発売前、セガサターンに対する期待は高まっていました。セガの前作、メガドライブは成功を収めており、サターンはその成功を引き継ぐと期待されていました。また、3Dゲームが次世代の主流となると広く認識されており、サターンはその頂点に立つと予想されていました。しかし、発売当初は多くの問題に直面しました。その一つが、2つのプロセッサをうまく活用できないという開発者からの声でした。また、サターンが発売された当時、ゲーム市場は激変しており、新しいプレイステーションという強力な競争相手が登場していました。これらの要素が組み合わさり、サターンの売上げは期待に及ばないものでした。

しかし、セガサターンは後年、その独自性と高品質なゲームライブラリによりカルト的な人気を博しました。特に日本では、その豊富なゲームライブラリと、多くのアーケードゲームの移植版が存在することで評価されています。さらに、サターンの独特なハードウェア設計は、プログラミングとゲームデザインにおける新たな可能性を開くきっかけとなりました。2つのプロセッサを活用するための複雑なプログラミング技術は、その後のゲーム開発に大きな影響を与えました。これは、現在のゲーム機でも多核プロセッサが標準的になっていることを考えると、特に注目に値します。

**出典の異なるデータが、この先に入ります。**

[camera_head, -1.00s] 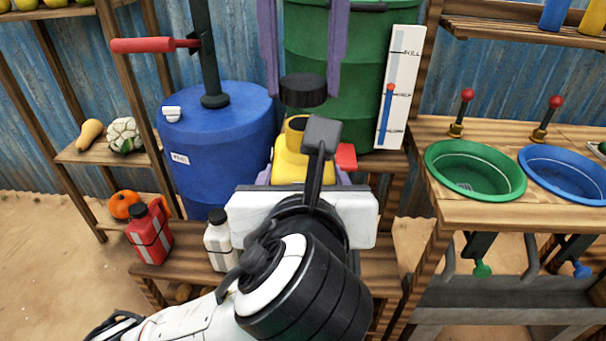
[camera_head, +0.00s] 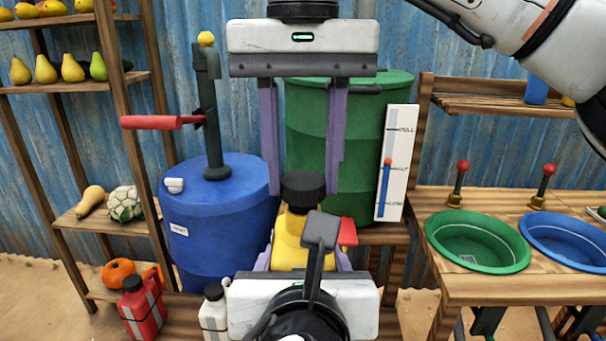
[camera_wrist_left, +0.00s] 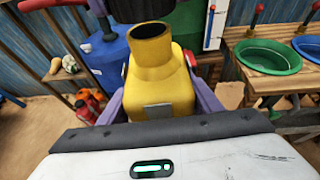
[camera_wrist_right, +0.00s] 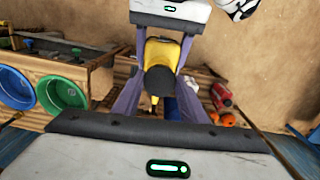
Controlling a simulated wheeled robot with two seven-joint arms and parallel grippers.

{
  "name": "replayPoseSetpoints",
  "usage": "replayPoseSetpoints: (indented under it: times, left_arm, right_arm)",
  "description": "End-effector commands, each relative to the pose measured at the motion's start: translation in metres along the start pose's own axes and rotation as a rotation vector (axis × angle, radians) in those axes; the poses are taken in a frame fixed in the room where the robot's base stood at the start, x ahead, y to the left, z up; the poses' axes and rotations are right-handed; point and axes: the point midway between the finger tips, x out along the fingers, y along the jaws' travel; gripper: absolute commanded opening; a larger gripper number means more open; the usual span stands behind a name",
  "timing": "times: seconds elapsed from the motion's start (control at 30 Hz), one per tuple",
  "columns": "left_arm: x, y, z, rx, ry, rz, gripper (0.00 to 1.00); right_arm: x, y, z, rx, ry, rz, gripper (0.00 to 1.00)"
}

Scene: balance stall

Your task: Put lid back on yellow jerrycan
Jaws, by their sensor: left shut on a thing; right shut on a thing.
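The yellow jerrycan (camera_head: 290,253) is upright in my left gripper (camera_wrist_left: 158,97), whose purple fingers clasp its sides. Its open, dark neck (camera_wrist_left: 150,45) shows uncovered in the left wrist view. The black round lid (camera_head: 303,192) is between the fingertips of my right gripper (camera_head: 303,188), which reaches down from above and is shut on it. In the head view the lid overlaps the neck top; the gap between them cannot be told there. In the right wrist view the lid (camera_wrist_right: 160,80) appears in front of the jerrycan (camera_wrist_right: 158,48).
A blue barrel (camera_head: 225,215) with a hand pump and a green barrel (camera_head: 360,150) stand behind. A red jerrycan (camera_head: 143,310) and a white one (camera_head: 213,318) stand at lower left. Green (camera_head: 478,240) and blue (camera_head: 565,238) basins are on the right counter. A level gauge (camera_head: 396,165) stands behind right.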

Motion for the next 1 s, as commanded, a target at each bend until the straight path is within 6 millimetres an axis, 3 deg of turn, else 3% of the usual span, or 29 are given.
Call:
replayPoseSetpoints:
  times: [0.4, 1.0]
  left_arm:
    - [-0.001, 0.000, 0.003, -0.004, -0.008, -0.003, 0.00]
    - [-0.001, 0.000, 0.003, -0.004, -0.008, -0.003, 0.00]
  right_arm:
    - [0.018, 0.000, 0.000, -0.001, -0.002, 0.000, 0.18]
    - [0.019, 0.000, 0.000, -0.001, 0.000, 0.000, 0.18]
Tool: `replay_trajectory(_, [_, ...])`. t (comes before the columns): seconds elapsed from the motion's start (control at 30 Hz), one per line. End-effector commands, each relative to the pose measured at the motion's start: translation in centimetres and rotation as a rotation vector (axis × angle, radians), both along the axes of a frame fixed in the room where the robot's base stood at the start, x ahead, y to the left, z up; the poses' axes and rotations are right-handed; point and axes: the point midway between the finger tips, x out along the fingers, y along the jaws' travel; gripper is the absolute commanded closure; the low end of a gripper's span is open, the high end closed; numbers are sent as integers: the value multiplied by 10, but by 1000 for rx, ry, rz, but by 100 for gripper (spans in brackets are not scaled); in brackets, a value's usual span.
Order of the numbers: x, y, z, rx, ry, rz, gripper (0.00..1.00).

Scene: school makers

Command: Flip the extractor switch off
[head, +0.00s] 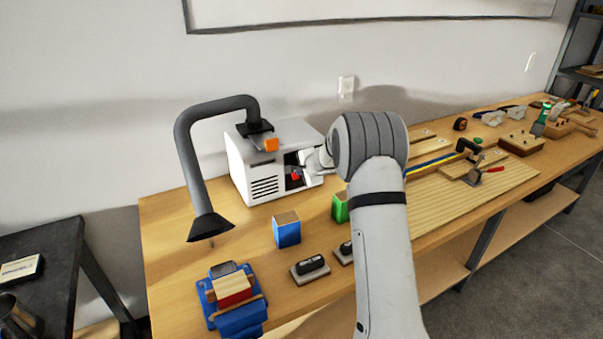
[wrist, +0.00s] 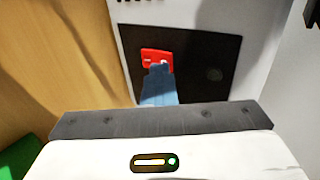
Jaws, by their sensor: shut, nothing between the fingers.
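The extractor is a white box (head: 240,165) with side vents and a black hose, standing on the wooden bench. Its red switch (head: 295,176) sits on a dark front panel. In the wrist view the red switch (wrist: 149,54) shows pale marks at left and right. I cannot tell which side is pressed in. My gripper (head: 301,171) is shut and empty at the panel. In the wrist view its narrow blue-grey fingertips (wrist: 158,70) reach the lower edge of the switch and cover part of it. Whether they touch it is unclear.
A blue block (head: 287,230) and a green block (head: 340,208) stand in front. A blue vise (head: 240,314) and two dark items on pale bases (head: 310,268) are nearer. Tools and boards lie to the right.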

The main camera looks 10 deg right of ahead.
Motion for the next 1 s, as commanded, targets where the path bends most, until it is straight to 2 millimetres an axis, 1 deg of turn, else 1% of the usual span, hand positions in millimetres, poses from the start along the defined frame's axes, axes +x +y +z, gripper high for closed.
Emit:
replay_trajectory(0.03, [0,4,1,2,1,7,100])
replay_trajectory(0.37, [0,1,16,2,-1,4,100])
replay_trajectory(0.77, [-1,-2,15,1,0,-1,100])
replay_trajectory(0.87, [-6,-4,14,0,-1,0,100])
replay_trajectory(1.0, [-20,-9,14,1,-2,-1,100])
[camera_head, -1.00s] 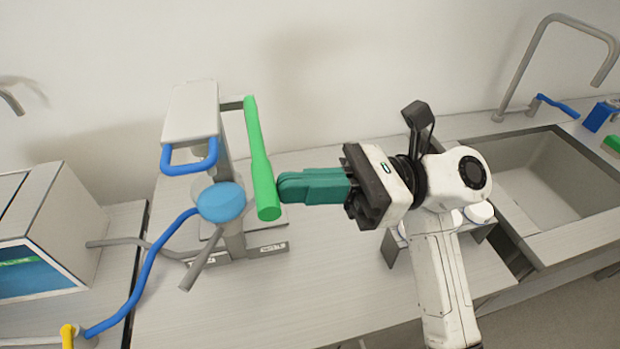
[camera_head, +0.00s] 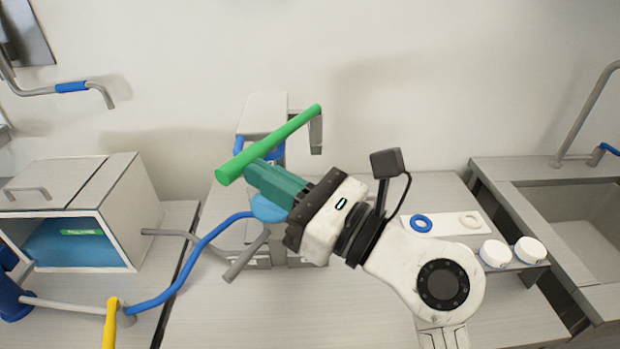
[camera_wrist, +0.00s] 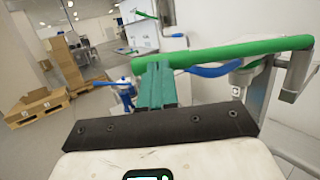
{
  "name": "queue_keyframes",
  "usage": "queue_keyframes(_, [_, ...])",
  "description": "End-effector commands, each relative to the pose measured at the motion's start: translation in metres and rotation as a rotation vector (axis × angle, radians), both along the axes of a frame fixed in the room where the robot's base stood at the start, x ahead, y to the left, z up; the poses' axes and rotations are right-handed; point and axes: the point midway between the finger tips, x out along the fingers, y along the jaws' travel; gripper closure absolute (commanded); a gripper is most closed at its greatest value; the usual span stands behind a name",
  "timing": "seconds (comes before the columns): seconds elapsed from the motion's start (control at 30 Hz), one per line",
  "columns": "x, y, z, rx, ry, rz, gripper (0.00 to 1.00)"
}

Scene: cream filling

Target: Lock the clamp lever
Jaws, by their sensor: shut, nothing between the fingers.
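The clamp lever is a long green bar (camera_head: 270,143). In the head view it slants from lower left to upper right across the front of the grey-white machine (camera_head: 262,112). In the wrist view the lever (camera_wrist: 240,49) runs nearly level from the fingertips to the right, joined to a grey bracket. My gripper (camera_head: 254,172) has green fingers that are shut with nothing between them. The fingertips lie against or just under the lever's lower-left part; exact contact is hard to tell. The fingers (camera_wrist: 155,72) show upright in the wrist view. My gripper hides part of the machine's lower front.
A blue hose (camera_head: 190,262) runs left from a blue round part (camera_head: 268,208). A white box (camera_head: 125,210) with a blue interior stands at left. White lids (camera_head: 494,253) and a tray with rings (camera_head: 447,222) lie at right, before the sink (camera_head: 575,205).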

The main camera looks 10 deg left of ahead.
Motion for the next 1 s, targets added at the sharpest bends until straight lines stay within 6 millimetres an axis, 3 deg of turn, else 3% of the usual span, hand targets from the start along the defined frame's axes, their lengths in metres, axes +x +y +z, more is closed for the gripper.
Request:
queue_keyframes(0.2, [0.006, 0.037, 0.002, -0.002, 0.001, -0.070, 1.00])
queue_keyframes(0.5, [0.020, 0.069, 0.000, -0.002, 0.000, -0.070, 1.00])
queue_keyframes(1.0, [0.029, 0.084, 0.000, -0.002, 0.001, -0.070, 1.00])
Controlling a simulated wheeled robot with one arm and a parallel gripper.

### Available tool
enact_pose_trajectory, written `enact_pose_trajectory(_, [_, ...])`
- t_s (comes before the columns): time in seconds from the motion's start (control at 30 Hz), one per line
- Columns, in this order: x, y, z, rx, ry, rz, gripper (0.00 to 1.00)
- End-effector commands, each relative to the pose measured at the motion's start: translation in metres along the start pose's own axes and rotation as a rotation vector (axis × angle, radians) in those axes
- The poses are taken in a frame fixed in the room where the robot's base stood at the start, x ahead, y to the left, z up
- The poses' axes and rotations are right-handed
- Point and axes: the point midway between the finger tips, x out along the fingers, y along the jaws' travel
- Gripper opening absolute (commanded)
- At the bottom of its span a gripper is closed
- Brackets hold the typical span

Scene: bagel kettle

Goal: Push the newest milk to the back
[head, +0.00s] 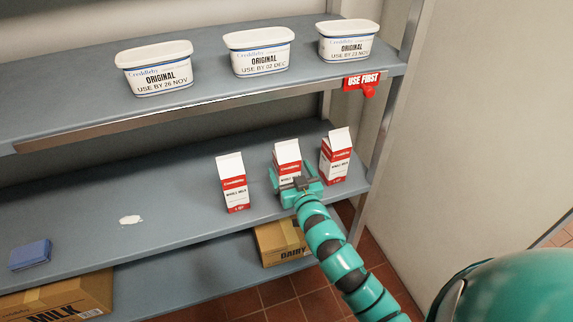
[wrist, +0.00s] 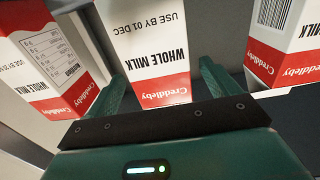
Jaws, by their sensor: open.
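Three red and white whole milk cartons stand upright on the middle shelf (head: 80,225): a left carton (head: 232,182), a middle carton (head: 287,157) and a right carton (head: 335,157). My gripper (head: 295,180) is open in front of the middle carton. In the wrist view, the picture is turned over and the gripper (wrist: 162,85) has a finger on each side of the middle carton (wrist: 150,50), which reads "USE BY 01 DEC". I cannot tell whether the fingers touch it. Neighbouring cartons show at left (wrist: 50,65) and right (wrist: 285,40); their dates are not clearly legible.
Three white tubs stand on the upper shelf (head: 60,105), with a red "USE FIRST" tag (head: 361,81) at its right edge. A white spill (head: 130,220) and a blue block (head: 30,254) lie on the middle shelf. Cardboard boxes (head: 282,242) sit below.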

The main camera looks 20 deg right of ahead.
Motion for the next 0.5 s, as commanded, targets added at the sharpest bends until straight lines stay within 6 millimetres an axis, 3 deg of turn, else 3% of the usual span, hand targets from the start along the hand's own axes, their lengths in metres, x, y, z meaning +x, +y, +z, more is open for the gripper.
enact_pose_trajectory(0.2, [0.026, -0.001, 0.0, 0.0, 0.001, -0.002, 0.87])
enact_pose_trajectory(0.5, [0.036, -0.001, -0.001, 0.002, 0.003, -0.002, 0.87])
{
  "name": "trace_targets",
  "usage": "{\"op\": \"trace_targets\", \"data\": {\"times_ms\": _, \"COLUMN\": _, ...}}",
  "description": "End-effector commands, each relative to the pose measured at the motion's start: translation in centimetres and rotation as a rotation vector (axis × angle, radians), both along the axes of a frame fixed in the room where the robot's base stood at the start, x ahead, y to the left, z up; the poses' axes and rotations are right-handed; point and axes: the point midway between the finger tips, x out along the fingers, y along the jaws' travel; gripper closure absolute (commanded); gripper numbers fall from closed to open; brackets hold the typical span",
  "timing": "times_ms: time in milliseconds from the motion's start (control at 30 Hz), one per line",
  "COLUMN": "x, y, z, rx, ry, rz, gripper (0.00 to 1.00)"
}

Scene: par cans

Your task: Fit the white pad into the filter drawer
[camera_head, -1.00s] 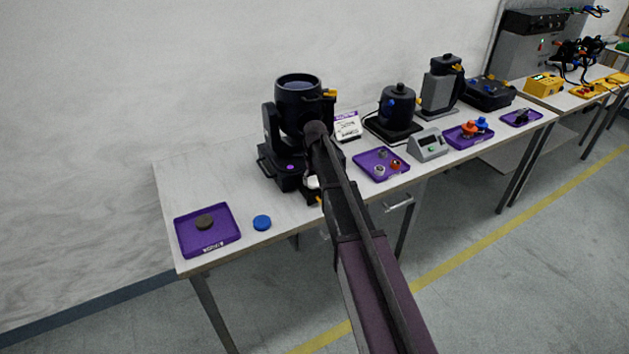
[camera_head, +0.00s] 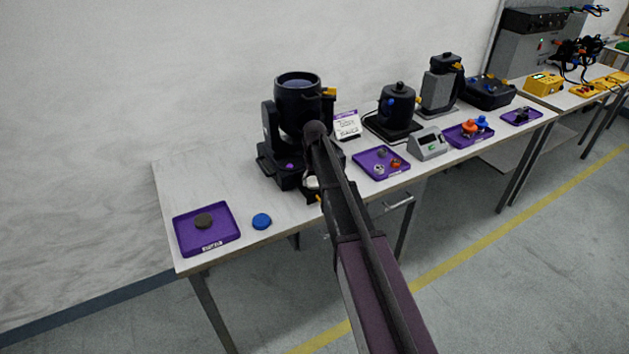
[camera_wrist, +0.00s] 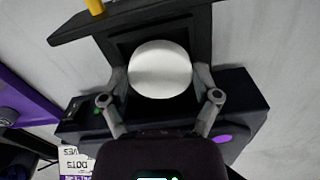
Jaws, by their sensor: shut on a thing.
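The white pad (camera_wrist: 160,69) is a round disc. In the wrist view it lies between the two fingers of my gripper (camera_wrist: 160,82), which is shut on it. The filter drawer (camera_wrist: 122,42) is a dark square frame pulled out from the black lamp's base (camera_wrist: 245,105). The pad is over the drawer's recess; I cannot tell whether it touches the floor of it. In the head view the black lamp (camera_head: 297,110) stands on the table, and a small white part of the pad (camera_head: 312,182) shows beside my arm, which hides most of the drawer and gripper.
A purple tray (camera_head: 185,242) with a dark brown disc (camera_head: 203,221) lies at the table's left end, beside a blue disc (camera_head: 262,221). Another purple tray (camera_head: 365,158) with small parts is right of my arm. A printed card (camera_head: 347,126) stands behind.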

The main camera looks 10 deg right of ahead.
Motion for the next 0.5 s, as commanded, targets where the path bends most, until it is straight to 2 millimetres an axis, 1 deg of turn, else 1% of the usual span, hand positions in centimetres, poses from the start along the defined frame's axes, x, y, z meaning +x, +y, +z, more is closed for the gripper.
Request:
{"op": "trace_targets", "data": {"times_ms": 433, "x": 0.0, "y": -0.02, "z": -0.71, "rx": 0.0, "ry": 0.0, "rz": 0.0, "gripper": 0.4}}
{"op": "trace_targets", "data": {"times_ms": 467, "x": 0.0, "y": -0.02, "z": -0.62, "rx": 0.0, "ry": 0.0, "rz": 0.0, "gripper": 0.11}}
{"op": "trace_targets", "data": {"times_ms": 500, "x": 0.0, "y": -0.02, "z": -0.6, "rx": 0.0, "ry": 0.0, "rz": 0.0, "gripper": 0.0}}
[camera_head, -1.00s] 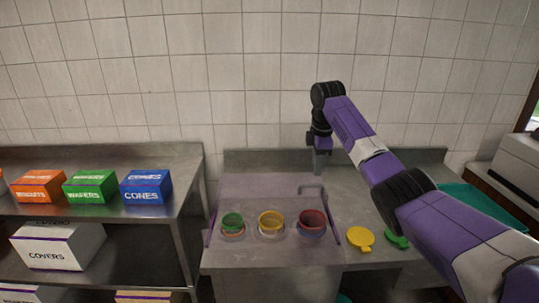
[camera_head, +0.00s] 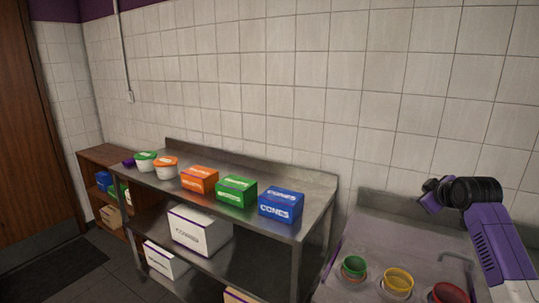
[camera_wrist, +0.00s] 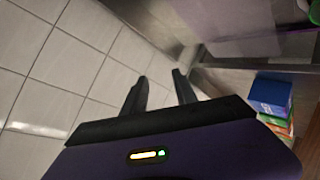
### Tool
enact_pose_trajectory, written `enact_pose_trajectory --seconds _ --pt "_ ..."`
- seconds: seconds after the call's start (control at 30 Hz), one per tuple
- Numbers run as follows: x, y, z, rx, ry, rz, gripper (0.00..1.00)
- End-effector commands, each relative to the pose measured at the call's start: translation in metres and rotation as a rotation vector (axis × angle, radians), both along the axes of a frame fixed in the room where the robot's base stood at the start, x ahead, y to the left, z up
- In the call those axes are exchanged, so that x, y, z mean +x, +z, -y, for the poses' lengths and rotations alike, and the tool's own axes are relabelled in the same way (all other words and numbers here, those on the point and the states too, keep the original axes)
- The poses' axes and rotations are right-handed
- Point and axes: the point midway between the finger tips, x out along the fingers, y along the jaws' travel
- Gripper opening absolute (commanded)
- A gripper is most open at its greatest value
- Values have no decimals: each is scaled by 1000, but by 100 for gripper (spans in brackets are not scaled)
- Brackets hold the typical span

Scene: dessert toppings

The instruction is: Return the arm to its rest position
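My purple arm (camera_head: 494,240) shows at the right edge of the head view, bent at a black joint, with a short purple part pointing left above the metal counter. In the wrist view my gripper (camera_wrist: 159,75) has its two dark fingers apart with nothing between them. Pale tiles show beyond the fingers. I cannot make out the fingers in the head view.
Green (camera_head: 354,267), yellow (camera_head: 398,281) and red (camera_head: 450,293) bowls stand at the counter's front. Left of it, a metal shelf unit (camera_head: 322,188) holds orange (camera_head: 199,180), green (camera_head: 236,192) and blue (camera_head: 281,206) boxes and tubs. The blue box also shows in the wrist view (camera_wrist: 270,94).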

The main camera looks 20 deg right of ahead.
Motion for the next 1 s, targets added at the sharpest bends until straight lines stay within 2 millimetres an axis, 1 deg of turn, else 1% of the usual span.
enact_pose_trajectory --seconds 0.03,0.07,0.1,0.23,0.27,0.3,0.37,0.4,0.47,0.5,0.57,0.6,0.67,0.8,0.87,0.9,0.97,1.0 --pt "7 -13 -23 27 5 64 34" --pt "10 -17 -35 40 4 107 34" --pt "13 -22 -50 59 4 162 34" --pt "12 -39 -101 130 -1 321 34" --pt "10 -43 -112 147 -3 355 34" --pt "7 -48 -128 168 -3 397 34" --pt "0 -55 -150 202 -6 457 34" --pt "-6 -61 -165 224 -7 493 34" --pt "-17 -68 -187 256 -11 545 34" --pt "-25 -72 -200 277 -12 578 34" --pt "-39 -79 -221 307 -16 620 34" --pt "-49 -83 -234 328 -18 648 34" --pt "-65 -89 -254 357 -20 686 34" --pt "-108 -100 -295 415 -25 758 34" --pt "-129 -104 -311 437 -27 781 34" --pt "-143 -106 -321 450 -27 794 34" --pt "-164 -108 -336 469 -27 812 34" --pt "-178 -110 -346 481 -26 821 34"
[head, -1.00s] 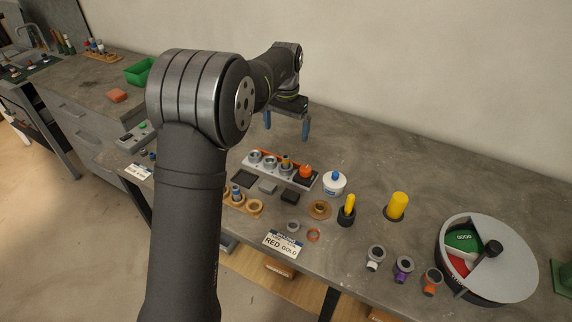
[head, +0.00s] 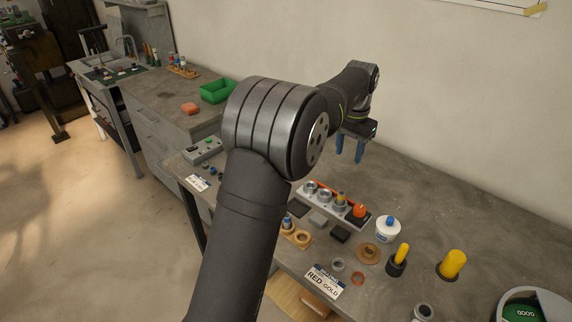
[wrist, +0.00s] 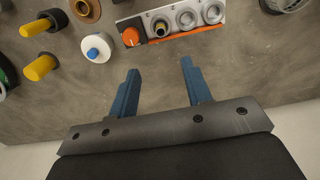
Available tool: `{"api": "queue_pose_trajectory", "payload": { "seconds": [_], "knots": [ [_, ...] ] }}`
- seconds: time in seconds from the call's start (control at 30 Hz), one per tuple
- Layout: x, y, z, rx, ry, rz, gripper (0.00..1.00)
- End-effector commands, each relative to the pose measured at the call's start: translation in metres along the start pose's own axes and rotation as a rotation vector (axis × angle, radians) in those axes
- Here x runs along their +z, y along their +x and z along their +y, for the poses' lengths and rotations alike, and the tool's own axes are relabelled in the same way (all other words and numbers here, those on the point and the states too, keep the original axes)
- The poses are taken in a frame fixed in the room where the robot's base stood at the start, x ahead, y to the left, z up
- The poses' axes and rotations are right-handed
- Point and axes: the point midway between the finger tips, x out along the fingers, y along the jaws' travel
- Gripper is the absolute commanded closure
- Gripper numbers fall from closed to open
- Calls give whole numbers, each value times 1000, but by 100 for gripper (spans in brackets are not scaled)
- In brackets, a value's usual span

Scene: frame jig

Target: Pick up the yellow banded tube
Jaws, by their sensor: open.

サターンのリリース当時、パソコンの主流スペックは486DX2またはPentium 60MHz程度で、メモリは8MBから16MB、ハードディスクは数百MBというレベルでした。グラフィックスは2Dが主流で、3Dはまだ一部の高価なPCでしか実現できない状況でした。そのため、サターンのスペックは当時のPCと比較しても十分に高性能で、3Dゲームをフルカラーで表示できる能力は、家庭用ゲーム機市場に新たな風を吹き込みました。しかし、その複雑さは逆に開発者にとって大きな壁となり、最終的にサターンの成功を妨げる要因となったこともあったようです。

仕様・スペック

製品名SEGA SATURN (型番: HST-3200)
メーカーSEGA
CPU製品名日立 SH2(HD6417095) ×2
(後期型では1チップ型のHD6417098)
CPUコア32ビットRISC CPU
動作クロック28.64MHz
キャッシュ4KB
MIPS25MIPS ×2
メインメモリメインメモリSDRAM
メモリ容量2MB
グラフィック製品名VDP(Video Display Processor)×2
解像度320×224(ノンインターレース)
~704×480(インターレース)
同時発色数24bitカラー(1677万色)
パレット発色2048 / 1024色
テクスチャメモリ1.5MB
ポリゴン表示フラット:90万ポリゴン/秒(最大)
テクスチャ:30万ポリゴン/秒(最大)
画像処理画面表示(VDP2)
1面は拡大縮小回転(2軸)と他の面との半透明表示
ラスタ分割表示可能
動画再生はソフトウェアによる展開(Cinepak・TrueMotionなど)
スプライト機能(VDP1)
拡大縮小、回転、変形サポート
スプライト同士やBG面との半透明合成表示
機能ワイヤーフレーム
フラットシェーディング
グローシェーディング
サウンドサウンドSCSP(Saturn Custom Sound Processor)
+ MC68EC000(11.3MHz)
同時発音数FM/PCM 合計32ch
PCMサンプリングレートDC~44KHz
PCMデータ8/16bit
サウンドRAM512KB
その他32ch エンベロープジェネレータ内蔵
プリスケーラ内蔵8ビットデジタルタイマー内蔵
デジタルミキサー内蔵
ヤマハ製FH-1 DSP
ドライブコントローラチップSH-1(SH7034) 20MHz
バッファメモリ512KB
対応ディスクCD-ROM
対応フォーマットSS用CD-ROM, CD-DA(音楽CD)
ドライブ性能CD-ROM 2倍速(300KB/秒) CLV(線速度一定)
その他外部インタフェースシリアルポート, MIDIインターフェイス
セーブデータ内蔵メモリ, パワーメモリー(拡張スロット)
外形寸法260mm(W)×230mm(D)×83mm(H)
CD-ROM最大容量 570MB
コントローラポート数2
消費電力15W
付属品電源コード、ステレオAVケーブル、取扱説明書、コントロールパッド×1、リチウム電池(CR2032)

スペック解説

CPU

セガサターンのCPUは、2つのHitachi SuperH-2 7604 32ビットRISCプロセッサを搭載していました。RISC(Reduced Instruction Set Computing)は、命令セットを少なく簡素化することでCPUの動作を効率化する(1クロックでの効率が上がる)設計思想で、サターンのCPUはこのRISCアーキテクチャを採用していました。このCPUの最大クロック周波数は28.6MHzで、当時の家庭用ゲーム機としては高速でした。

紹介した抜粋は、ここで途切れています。